■ **What to produce**
The records below must be duplicated exactly, character for character.

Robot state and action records
BEGIN

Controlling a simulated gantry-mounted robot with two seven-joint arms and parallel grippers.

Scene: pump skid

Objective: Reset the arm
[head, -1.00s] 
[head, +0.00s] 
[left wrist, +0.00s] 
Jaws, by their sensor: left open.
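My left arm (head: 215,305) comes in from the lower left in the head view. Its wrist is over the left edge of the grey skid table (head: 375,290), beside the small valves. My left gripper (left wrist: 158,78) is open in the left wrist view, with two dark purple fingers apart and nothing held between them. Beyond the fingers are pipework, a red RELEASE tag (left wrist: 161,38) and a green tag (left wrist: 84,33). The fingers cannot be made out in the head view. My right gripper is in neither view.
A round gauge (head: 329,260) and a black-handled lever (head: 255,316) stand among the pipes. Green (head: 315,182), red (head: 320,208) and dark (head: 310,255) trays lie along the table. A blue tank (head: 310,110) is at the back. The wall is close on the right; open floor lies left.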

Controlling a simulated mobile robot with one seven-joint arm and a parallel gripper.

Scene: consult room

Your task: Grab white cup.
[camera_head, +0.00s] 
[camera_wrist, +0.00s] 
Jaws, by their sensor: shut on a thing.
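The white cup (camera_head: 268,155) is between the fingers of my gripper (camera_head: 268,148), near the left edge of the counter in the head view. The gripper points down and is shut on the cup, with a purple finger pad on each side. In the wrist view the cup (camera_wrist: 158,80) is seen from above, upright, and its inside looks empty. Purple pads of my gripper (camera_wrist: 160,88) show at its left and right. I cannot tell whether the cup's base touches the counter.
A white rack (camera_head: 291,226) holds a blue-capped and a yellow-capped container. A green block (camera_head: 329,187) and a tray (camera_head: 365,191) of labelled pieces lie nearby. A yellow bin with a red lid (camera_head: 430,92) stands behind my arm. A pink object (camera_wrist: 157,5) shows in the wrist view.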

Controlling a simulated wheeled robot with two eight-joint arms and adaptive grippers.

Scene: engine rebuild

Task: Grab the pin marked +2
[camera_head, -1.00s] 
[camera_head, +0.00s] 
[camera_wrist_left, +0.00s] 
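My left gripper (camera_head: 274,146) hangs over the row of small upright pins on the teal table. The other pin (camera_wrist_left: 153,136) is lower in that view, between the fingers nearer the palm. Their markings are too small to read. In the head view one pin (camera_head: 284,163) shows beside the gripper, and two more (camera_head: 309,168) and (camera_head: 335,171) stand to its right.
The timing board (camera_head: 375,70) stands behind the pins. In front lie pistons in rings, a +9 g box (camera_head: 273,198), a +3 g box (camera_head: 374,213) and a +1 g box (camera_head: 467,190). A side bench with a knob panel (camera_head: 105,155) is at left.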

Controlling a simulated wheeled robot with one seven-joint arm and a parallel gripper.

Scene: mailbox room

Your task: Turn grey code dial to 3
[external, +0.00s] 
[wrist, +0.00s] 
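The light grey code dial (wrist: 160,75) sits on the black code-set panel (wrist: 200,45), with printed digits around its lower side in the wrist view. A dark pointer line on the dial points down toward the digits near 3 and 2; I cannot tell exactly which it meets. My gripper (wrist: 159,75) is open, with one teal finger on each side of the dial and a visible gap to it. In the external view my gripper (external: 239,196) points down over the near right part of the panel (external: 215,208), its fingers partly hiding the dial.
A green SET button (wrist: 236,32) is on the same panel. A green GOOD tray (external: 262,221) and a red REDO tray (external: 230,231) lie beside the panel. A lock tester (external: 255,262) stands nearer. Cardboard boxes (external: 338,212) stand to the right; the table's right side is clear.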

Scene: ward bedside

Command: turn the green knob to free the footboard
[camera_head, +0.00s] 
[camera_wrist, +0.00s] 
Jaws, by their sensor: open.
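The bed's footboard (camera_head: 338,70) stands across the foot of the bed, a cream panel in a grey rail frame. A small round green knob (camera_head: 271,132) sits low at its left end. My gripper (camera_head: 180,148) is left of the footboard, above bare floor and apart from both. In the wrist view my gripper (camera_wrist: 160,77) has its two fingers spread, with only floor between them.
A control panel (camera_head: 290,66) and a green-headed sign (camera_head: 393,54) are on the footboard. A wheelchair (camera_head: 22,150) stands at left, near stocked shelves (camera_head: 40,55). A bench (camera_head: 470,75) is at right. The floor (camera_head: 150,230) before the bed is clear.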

END

■ **Worked answer**
Controlling a simulated gantry-mounted robot with two seven-joint arms and parallel grippers.

Scene: pump skid

Objective: Reset the arm
[head, -1.00s] 
[head, +0.00s] 
[left wrist, +0.00s] 
Jaws, by their sensor: left open.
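My left arm (head: 215,305) comes in from the lower left in the head view. Its wrist is over the left edge of the grey skid table (head: 375,290), beside the small valves. My left gripper (left wrist: 158,78) is open in the left wrist view, with two dark purple fingers apart and nothing held between them. Beyond the fingers are pipework, a red RELEASE tag (left wrist: 161,38) and a green tag (left wrist: 84,33). The fingers cannot be made out in the head view. My right gripper is in neither view.
A round gauge (head: 329,260) and a black-handled lever (head: 255,316) stand among the pipes. Green (head: 315,182), red (head: 320,208) and dark (head: 310,255) trays lie along the table. A blue tank (head: 310,110) is at the back. The wall is close on the right; open floor lies left.

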Controlling a simulated mobile robot with one seven-joint arm and a parallel gripper.

Scene: consult room

Your task: Grab white cup.
[camera_head, +0.00s] 
[camera_wrist, +0.00s] 
Jaws, by their sensor: shut on a thing.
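The white cup (camera_head: 268,155) is between the fingers of my gripper (camera_head: 268,148), near the left edge of the counter in the head view. The gripper points down and is shut on the cup, with a purple finger pad on each side. In the wrist view the cup (camera_wrist: 158,80) is seen from above, upright, and its inside looks empty. Purple pads of my gripper (camera_wrist: 160,88) show at its left and right. I cannot tell whether the cup's base touches the counter.
A white rack (camera_head: 291,226) holds a blue-capped and a yellow-capped container. A green block (camera_head: 329,187) and a tray (camera_head: 365,191) of labelled pieces lie nearby. A yellow bin with a red lid (camera_head: 430,92) stands behind my arm. A pink object (camera_wrist: 157,5) shows in the wrist view.

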Controlling a simulated wheeled robot with two eight-joint arms and adaptive grippers.

Scene: engine rebuild

Task: Grab the pin marked +2
[camera_head, -1.00s] 
[camera_head, +0.00s] 
[camera_wrist_left, +0.00s] 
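My left gripper (camera_head: 274,146) hangs over the row of small upright pins on the teal table. The other pin (camera_wrist_left: 153,136) is lower in that view, between the fingers nearer the palm. Their markings are too small to read. In the head view one pin (camera_head: 284,163) shows beside the gripper, and two more (camera_head: 309,168) and (camera_head: 335,171) stand to its right.
The timing board (camera_head: 375,70) stands behind the pins. In front lie pistons in rings, a +9 g box (camera_head: 273,198), a +3 g box (camera_head: 374,213) and a +1 g box (camera_head: 467,190). A side bench with a knob panel (camera_head: 105,155) is at left.

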Controlling a simulated wheeled robot with one seven-joint arm and a parallel gripper.

Scene: mailbox room

Your task: Turn grey code dial to 3
[external, +0.00s] 
[wrist, +0.00s] 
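The light grey code dial (wrist: 160,75) sits on the black code-set panel (wrist: 200,45), with printed digits around its lower side in the wrist view. A dark pointer line on the dial points down toward the digits near 3 and 2; I cannot tell exactly which it meets. My gripper (wrist: 159,75) is open, with one teal finger on each side of the dial and a visible gap to it. In the external view my gripper (external: 239,196) points down over the near right part of the panel (external: 215,208), its fingers partly hiding the dial.
A green SET button (wrist: 236,32) is on the same panel. A green GOOD tray (external: 262,221) and a red REDO tray (external: 230,231) lie beside the panel. A lock tester (external: 255,262) stands nearer. Cardboard boxes (external: 338,212) stand to the right; the table's right side is clear.

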Scene: ward bedside

Command: turn the green knob to free the footboard
[camera_head, +0.00s] 
[camera_wrist, +0.00s] 
Jaws, by their sensor: open.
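The bed's footboard (camera_head: 338,70) stands across the foot of the bed, a cream panel in a grey rail frame. A small round green knob (camera_head: 271,132) sits low at its left end. My gripper (camera_head: 180,148) is left of the footboard, above bare floor and apart from both. In the wrist view my gripper (camera_wrist: 160,77) has its two fingers spread, with only floor between them.
A control panel (camera_head: 290,66) and a green-headed sign (camera_head: 393,54) are on the footboard. A wheelchair (camera_head: 22,150) stands at left, near stocked shelves (camera_head: 40,55). A bench (camera_head: 470,75) is at right. The floor (camera_head: 150,230) before the bed is clear.

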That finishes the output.